* _Goal_: Return the listing below exactly, with the pictures dropped.
··········
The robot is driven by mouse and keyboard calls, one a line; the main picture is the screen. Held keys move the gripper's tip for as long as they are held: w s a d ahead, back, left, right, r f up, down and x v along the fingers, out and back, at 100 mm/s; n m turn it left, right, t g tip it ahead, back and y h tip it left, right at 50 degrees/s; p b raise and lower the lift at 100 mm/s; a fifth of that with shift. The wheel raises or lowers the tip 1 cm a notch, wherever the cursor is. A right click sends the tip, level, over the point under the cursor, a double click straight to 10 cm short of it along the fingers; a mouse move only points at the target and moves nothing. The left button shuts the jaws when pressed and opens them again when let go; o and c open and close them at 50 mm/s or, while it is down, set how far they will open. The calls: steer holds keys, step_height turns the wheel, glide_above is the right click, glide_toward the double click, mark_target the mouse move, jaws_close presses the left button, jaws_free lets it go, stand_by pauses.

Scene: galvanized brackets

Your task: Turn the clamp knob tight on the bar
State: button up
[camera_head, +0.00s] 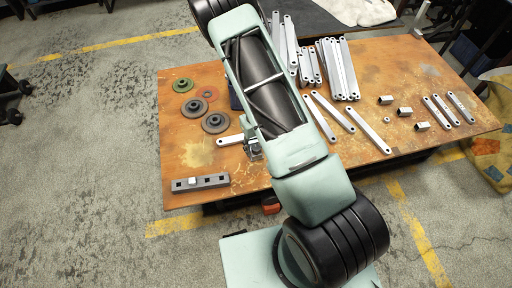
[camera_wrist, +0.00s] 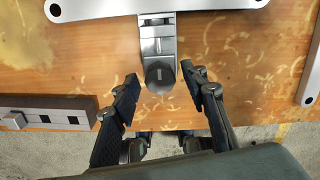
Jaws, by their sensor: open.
··········
* _Complete output_:
The robot is driven by mouse and keyboard calls, one a line; the main picture is the screen. Held keys move the gripper's tip for as long as they are held: w s a d ahead, back, left, right, r f up, down and x v along the fingers, out and back, at 100 mm/s; n m turn it left, right, t g tip it ahead, back and y h tip it left, right at 50 degrees/s; p b raise and lower the lift at 100 mm/s; a fifth of that with shift. The wheel raises or lowers the tip 1 cm a notch, wherever the cursor is. A right click sends the tip, level, over the point under the cursor, a double click straight to 10 cm short of it along the fingers; a mouse move only points at the target and moves nothing. The left button shuts the jaws when pressed and opens them again when let go; o and c open and close them at 50 mm/s or, while it is down, set how far they will open. The calls: steer holds keys, step_height turns the wheel, glide_above is the right click, glide_toward the double click, mark_target the mouse move, jaws_close presses the left button, jaws_free lets it go, stand_by pauses.

Scene: galvanized brackets

Your task: Turn the clamp knob tight on the bar
State: button up
[camera_head, +0.00s] 
[camera_wrist, +0.00s] 
Jaws, by their sensor: open.

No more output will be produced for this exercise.